The same year Donovan graduated with a degree in psychology from Lehigh, the Palisades High reached the U.S. Lacrosse Southern Section title game. Since then, the Dolphins haven’t advanced beyond the round of 16.

“Playing City schools, we’ll continue to get the 16th seed,” said Donovan, who hopes to improve Pali’s playoff chances by bringing more discipline to the program.

“I hold the kids accountable,” Donovan said. “It is about the growth of the student athlete and teaching kids how to be men, and face adversity.”

This year Donovan has 12 seniors, with 10 of his 11 starters returning, including co-captain Noah Robinson, a long-stick defenseman.

“Our success relies on the leadership and commitment of our seniors, who add a lot of depth and talent to our team,” Donovan said in a MaxLax LA interview in September.

Against Culver City on March 2, Robinson was credited with numerous ground balls, causing turnovers. Senior goalie Spencer Au made 10 saves in Pali’s 13-3 victory.

Co-captain Macchio Rissone, a junior attackman, had three goals, as did sophomore Jack O’Rourke and freshman Reicher Bergstein. Sophomore James Burks had two and seniors Joey Hamwi, Giovanni Mazariegos and freshman Alexxandro Caso each added one.

Senior Brandon Kay did the face-offs and helped the Dolphins gain possession, which is a key to scoring.

Initially after graduation, Donovan came to San Diego and worked with Adrenaline Lacrosse for a year before entering a two-year MBA program at McGill University in Montreal. “I finished the first year and realized I didn’t want to be in the corporate world,” he said.

He returned to the West Coast to Los Angeles and worked for the nonprofit Movember, which focuses on men’s health. Donovan left the company last December and is currently looking for another sales/marketing position. He also started coaching with the Santa Monica Dragons (santamonicadragons.org), which is a lacrosse nonprofit that works with boys from second grade through high school, and girls through middle school, developing skills.

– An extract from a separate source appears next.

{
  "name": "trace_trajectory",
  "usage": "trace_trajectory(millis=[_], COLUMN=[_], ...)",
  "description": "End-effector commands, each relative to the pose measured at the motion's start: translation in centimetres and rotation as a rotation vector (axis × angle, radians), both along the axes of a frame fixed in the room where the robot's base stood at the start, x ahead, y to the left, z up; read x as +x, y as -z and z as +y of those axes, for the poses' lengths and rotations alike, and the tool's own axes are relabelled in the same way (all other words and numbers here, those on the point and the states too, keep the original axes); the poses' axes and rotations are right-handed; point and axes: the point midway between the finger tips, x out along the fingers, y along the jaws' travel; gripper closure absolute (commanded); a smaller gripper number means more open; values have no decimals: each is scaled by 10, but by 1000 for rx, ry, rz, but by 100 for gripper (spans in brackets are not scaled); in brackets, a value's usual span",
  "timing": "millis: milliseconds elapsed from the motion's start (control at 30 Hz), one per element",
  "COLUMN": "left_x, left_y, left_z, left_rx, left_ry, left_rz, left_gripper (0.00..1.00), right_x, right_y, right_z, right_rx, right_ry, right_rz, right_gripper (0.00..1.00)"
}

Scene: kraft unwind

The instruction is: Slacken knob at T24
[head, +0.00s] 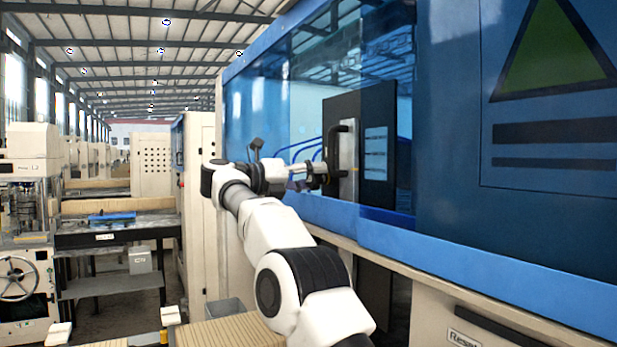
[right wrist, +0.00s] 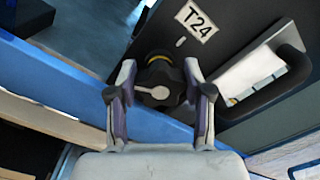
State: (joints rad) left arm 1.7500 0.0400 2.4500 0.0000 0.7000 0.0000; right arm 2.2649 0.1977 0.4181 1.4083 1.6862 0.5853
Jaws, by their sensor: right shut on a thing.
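The knob (right wrist: 160,84) is black with a white pointer mark and a yellow ring behind it. It sits on a dark panel below the white T24 label (right wrist: 196,20) in the right wrist view. My right gripper (right wrist: 160,92) has its two fingers on either side of the knob and is shut on it. In the head view my right gripper (head: 315,172) reaches to the dark panel (head: 377,140) of the blue machine, and the knob is hard to make out there. My left gripper is not in view.
A black bar handle (right wrist: 283,84) stands out from the panel to the right of the knob; it also shows in the head view (head: 334,150). The machine's blue ledge (head: 480,275) runs along below. A grey bin (head: 224,309) and a slatted wooden top (head: 230,333) lie low in front.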

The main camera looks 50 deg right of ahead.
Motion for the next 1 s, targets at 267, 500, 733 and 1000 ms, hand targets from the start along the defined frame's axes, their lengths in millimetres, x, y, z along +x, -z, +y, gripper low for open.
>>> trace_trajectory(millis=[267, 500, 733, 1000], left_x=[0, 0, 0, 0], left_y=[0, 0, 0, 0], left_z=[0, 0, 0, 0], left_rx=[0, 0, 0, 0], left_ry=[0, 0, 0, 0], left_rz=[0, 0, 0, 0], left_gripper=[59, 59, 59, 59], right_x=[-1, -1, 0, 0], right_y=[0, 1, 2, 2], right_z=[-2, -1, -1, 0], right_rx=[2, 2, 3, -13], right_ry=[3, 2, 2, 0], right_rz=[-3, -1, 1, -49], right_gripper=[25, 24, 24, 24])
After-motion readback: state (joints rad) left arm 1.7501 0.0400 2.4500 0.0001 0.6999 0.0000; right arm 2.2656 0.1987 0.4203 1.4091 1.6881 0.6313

Starting his second year at PaliHi, Donovan was happy that he could add defense coach Will Manning, who grew up in Garden City, Long Island, and graduated from Colgate, a Division I lacrosse school. “He’s a blessing,” Donovan said. “We can split up the players; I take the attack and he works with the defense.”

Manning is running the Santa Monica Dragons program while he completes his student teaching hours. He was a Division III coach and recently earned his master’s in education at Whittier.

When the two men initially talked, they realized they had played against each other on the east coast.

They told the Palisades News that lacrosse on the East Coast is like football is to Texas, that from middle school on, kids work so they can play at Division I colleges.

The difference between the east and west coasts? “Kids back there have coaches that were all-Americans from grade school on,” Manning said.

“It’s not ingrained here,” Donovan said. “It’s more of a hobby. But it’s evolving here. It’s cool to be part of something that’s like a new frontier.”

The plan for PaliHi this season? “Our goal is to make the second round [of the Southern Section playoffs] and upset a team or two in the top 10,” Donovan said.

The Dolphins lost to Agoura 15-5 on March 7 and beat Brentwood 11-3 on March 11. The next home game will be 7 p.m. Friday, March 24, against Redondo Beach.